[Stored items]
## BEGIN

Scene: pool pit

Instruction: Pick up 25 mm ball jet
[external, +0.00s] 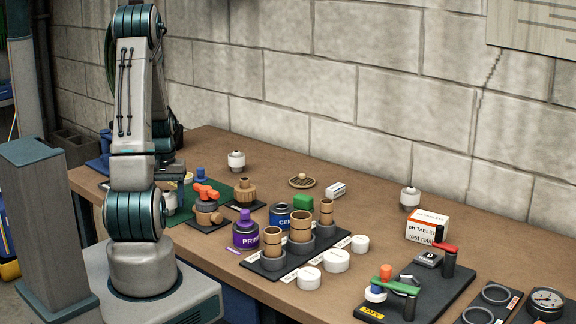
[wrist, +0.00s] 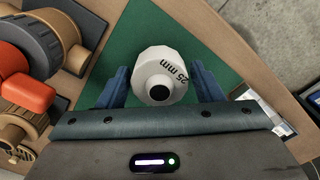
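The white 25 mm ball jet (wrist: 160,70), marked "25 mm" and with a dark round opening, is in the wrist view over the green mat (wrist: 111,47). My gripper (wrist: 159,78) has its two blue fingers on either side of the jet, with narrow gaps that make it look open. In the external view my arm hides most of the gripper, at the left end of the bench. A white piece (external: 170,203) partly shows there beside my arm; I cannot tell if it is this jet.
An orange-handled valve (external: 207,205) stands close by; its orange part (wrist: 28,92) and grey rings fill the wrist view's left. Two similar white fittings stand near the wall (external: 236,161) (external: 410,198). A purple primer can (external: 245,232) and a tray of brown fittings (external: 301,243) are farther right.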

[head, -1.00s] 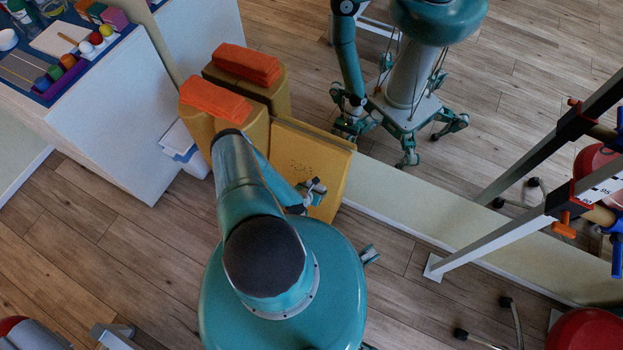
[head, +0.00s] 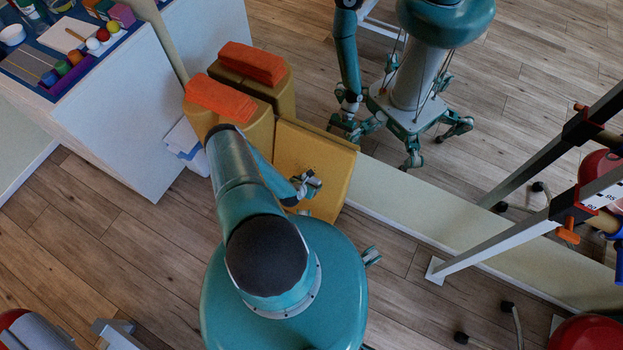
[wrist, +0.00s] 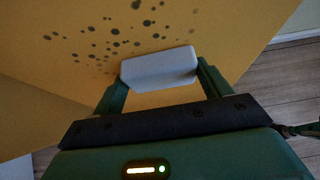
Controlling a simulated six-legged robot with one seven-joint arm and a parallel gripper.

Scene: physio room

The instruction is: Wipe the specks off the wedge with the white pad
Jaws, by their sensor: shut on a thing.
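The yellow wedge (head: 332,158) stands against the mirror wall in the head view, its sloped face towards me. In the wrist view the wedge (wrist: 215,25) fills most of the picture. A patch of dark specks (wrist: 115,32) lies on its face, just beyond the pad and to its left. My gripper (wrist: 160,80) is shut on the white pad (wrist: 158,66), which lies at or very near the wedge surface; I cannot tell if it touches. In the head view my gripper (head: 306,185) is over the lower part of the wedge, and the pad is hard to make out.
A white cabinet (head: 120,110) with a tray of small items stands at the left. A metal frame (head: 500,240) stands at the right. The mirror behind reflects me.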

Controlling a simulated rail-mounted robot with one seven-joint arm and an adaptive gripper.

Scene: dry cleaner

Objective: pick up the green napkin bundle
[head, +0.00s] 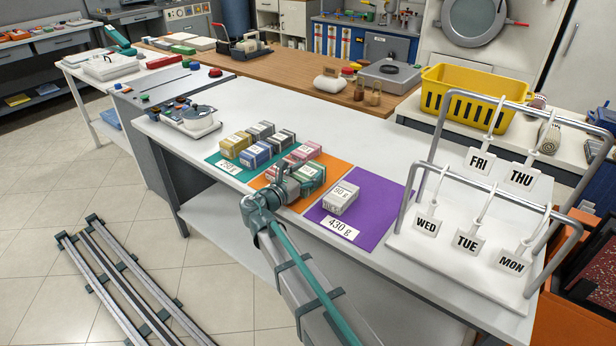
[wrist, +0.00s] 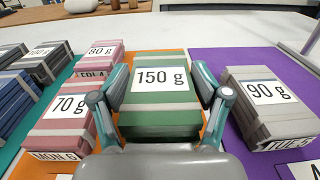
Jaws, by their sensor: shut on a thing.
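The green napkin bundle (wrist: 160,105) has a white "150 g" label and pale bands. In the wrist view it sits between the two fingers of my gripper (wrist: 160,97), which are shut on its left and right sides. In the head view the green bundle (head: 311,178) is on the orange mat (head: 336,173), partly hidden behind my gripper (head: 300,184). I cannot tell whether it is clear of the mat.
Pink bundles (wrist: 70,117) marked 70 g and 80 g lie close left. A grey bundle (head: 341,198) marked 90 g lies right on the purple mat (head: 378,214). Blue, yellow and dark bundles crowd the teal mat (head: 225,166). A day-tag rack (head: 448,153) stands farther right.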

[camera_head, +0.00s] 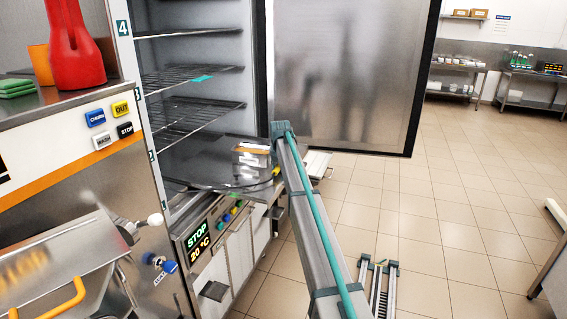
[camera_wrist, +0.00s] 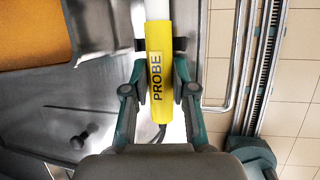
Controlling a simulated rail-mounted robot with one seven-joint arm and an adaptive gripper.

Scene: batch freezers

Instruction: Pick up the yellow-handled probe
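The yellow-handled probe (camera_wrist: 158,75) shows in the wrist view, its handle lettered PROBE, with a white shaft beyond it and a dark cable at the near end. My gripper (camera_wrist: 160,45) has its fingers drawn inward, one dark pad against each side of the handle, so it appears shut on it. In the head view a small yellow piece (camera_head: 276,170), probably the handle, shows beside my arm at the edge of the round dark tray (camera_head: 205,172). My arm hides the gripper there.
A small box (camera_head: 252,158) stands on the tray, near the probe. The open steel door (camera_head: 340,75) stands behind my arm. Wire shelves (camera_head: 190,78) fill the cabinet. A machine with a red funnel (camera_head: 75,50) is at left. Tiled floor (camera_head: 450,200) is clear at right.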

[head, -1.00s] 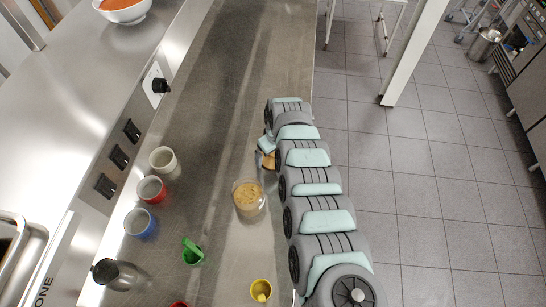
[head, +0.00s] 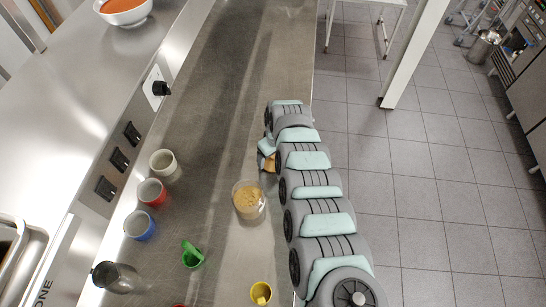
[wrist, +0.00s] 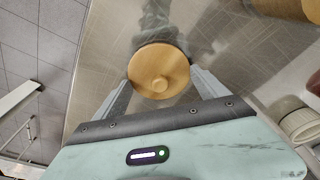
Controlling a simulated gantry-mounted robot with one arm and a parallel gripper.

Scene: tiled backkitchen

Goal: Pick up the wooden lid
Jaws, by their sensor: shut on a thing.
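The wooden lid (wrist: 158,66) is a round, light-brown disc with a small knob, seen in the wrist view between the two fingers of my gripper (wrist: 162,80). The fingers are shut on it, one at each side. In the head view only a small part of the lid (head: 268,163) shows beside my arm, near the right edge of the steel counter (head: 225,110). My arm hides most of it and most of my gripper. I cannot tell whether the lid touches the counter.
A clear jar with tan contents (head: 248,198) stands close by. The far counter is clear.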

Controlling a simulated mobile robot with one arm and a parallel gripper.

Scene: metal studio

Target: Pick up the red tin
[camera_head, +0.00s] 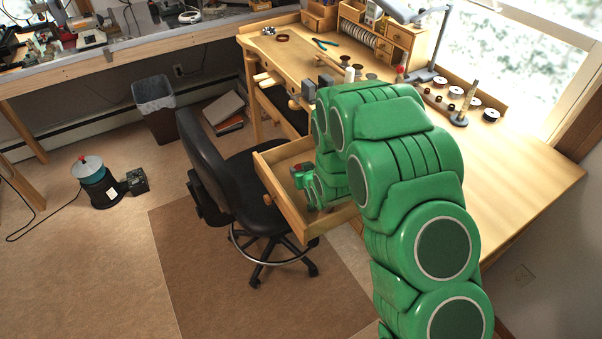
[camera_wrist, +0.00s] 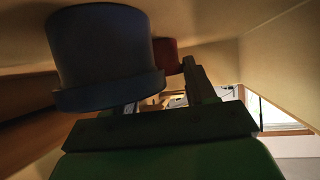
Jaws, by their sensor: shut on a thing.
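My gripper (camera_head: 301,173) is inside the open wooden drawer (camera_head: 284,212) of the workbench. Small red parts of the red tin (camera_head: 297,168) show at its fingertips. In the wrist view the red tin (camera_wrist: 167,56) is in the upper middle, partly hidden behind a larger blue-grey tin. One dark finger of my gripper (camera_wrist: 187,78) reaches up beside the red tin; the other finger is mostly hidden by the blue-grey tin. The gripper is shut on the red tin. Whether the tin touches the drawer floor cannot be told.
The blue-grey tin (camera_wrist: 105,55) stands close in front of the wrist camera. Drawer walls surround my gripper closely. A black office chair (camera_head: 240,180) stands left of the drawer. The workbench top (camera_head: 490,170) above carries a lamp, spools and tools. The carpet at the left is largely clear.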

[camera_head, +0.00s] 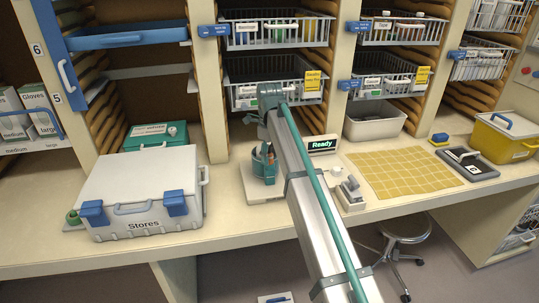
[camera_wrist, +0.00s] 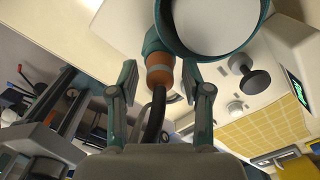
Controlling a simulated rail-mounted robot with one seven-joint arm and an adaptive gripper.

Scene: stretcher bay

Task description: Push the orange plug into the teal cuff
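In the wrist view the orange plug (camera_wrist: 159,76) has a black cable (camera_wrist: 154,122) running from its near end. Its far end meets the teal cuff (camera_wrist: 153,44), beside a large teal-rimmed white round part (camera_wrist: 212,25). I cannot tell how deep the plug sits. My gripper (camera_wrist: 159,72) has one finger on each side of the plug, with a visible gap at both sides, so it looks open and not holding it. In the head view a teal fixture (camera_head: 264,163) stands on a pale base on the bench; the plug and fingers are not clear there.
A Stores case (camera_head: 142,192) stands on the bench at left. A Ready display (camera_head: 322,145) and a pale device (camera_head: 350,194) stand right of the fixture. A yellow mat (camera_head: 404,172) lies farther right. Wire baskets (camera_head: 276,30) hang in shelves above; a stool (camera_head: 404,228) is below.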

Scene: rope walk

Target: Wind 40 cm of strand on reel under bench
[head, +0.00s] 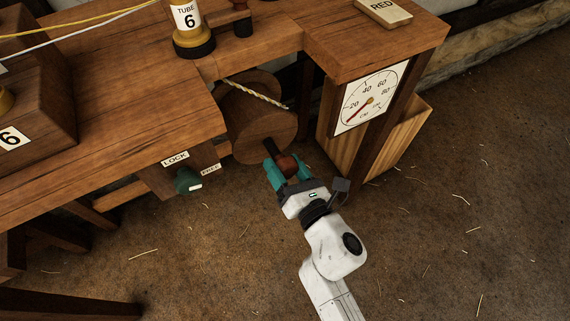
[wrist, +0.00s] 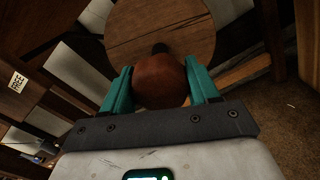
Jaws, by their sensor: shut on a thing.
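The wooden reel (head: 258,125) sits under the bench, in a gap of its top; its round face (wrist: 160,28) fills the upper middle of the wrist view. A pale twisted strand (head: 255,93) crosses the top of the reel. My gripper (head: 285,168), with teal fingers, is shut on the reel's reddish-brown crank knob (wrist: 159,82), one finger on each side. The dial (head: 370,97) on the bench's right part has a red needle near its low end, below 20. The lock lever (head: 188,181) hangs between the labels LOCK and FREE; its setting is unclear.
The wooden bench (head: 120,110) spreads to the left, with its legs below. A stand marked TUBE 6 (head: 188,25) and a block marked RED (head: 384,11) are on top. A wooden box (head: 400,140) stands right of the dial. The straw-strewn floor (head: 470,220) is open at right.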

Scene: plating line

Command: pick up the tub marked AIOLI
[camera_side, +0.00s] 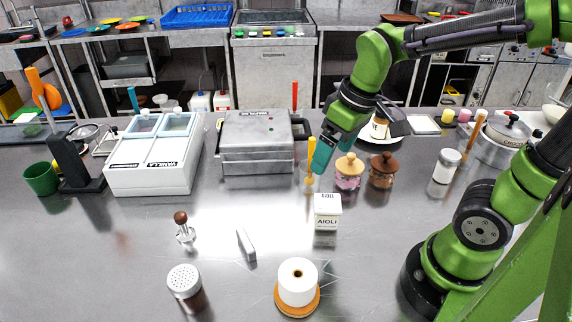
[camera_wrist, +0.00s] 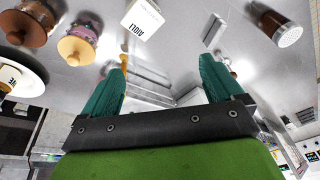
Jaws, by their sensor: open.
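The tub marked AIOLI (camera_side: 327,214) is a white square tub with dark lettering, upright on the steel counter in the side view. It also shows at the top of the wrist view (camera_wrist: 143,20). My gripper (camera_side: 316,160) is above and behind the tub, near the waffle iron, apart from it. In the wrist view its two teal fingers (camera_wrist: 160,85) are spread wide with nothing held between them. In the side view the finger tips overlap an orange-handled tool in a clear glass.
Two lidded jars, pink (camera_side: 348,172) and brown (camera_side: 382,170), stand right of my gripper. The waffle iron (camera_side: 255,140) is to the left. A paper roll (camera_side: 298,282), a shaker (camera_side: 185,285) and a grey block (camera_side: 246,245) lie nearer the front. Bare counter surrounds the tub's front and right.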

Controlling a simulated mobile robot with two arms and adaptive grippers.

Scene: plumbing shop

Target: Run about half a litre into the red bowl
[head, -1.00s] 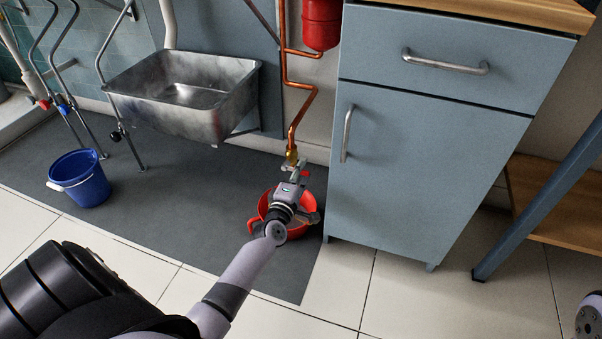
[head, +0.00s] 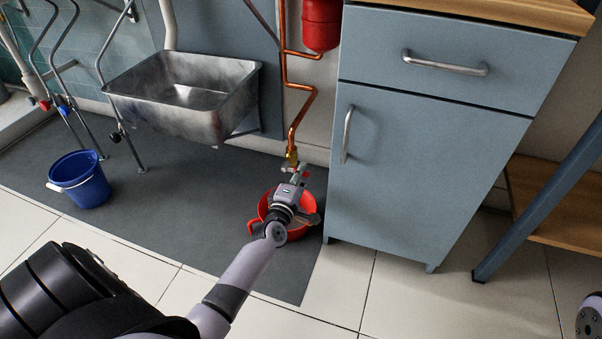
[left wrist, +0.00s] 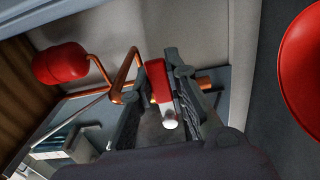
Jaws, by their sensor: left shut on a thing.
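The red bowl (head: 308,202) sits on the dark mat under the brass tap (head: 291,156) at the end of a copper pipe. My left arm and gripper hide its middle, so I cannot see how much water is in it. Its red rim also shows at the right of the left wrist view (left wrist: 303,75). My left gripper (head: 300,173) is at the tap, above the bowl. In the left wrist view its fingers are shut on the red tap handle (left wrist: 159,84). A small white part (left wrist: 169,119) shows below the handle; I cannot tell what it is. My right gripper is out of view.
A grey-blue cabinet (head: 420,170) stands close on the right of the bowl. A steel sink (head: 185,95) hangs at the back left. A blue bucket (head: 80,180) stands on the mat (head: 180,190) at the left. A red vessel (head: 321,25) hangs above the tap.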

## END

Leave out the pictures and transcribe exactly the lines from the one containing "Scene: plumbing shop" through the one containing "[left wrist, +0.00s]".

Scene: plumbing shop

Target: Run about half a litre into the red bowl
[head, -1.00s] 
[head, +0.00s] 
[left wrist, +0.00s] 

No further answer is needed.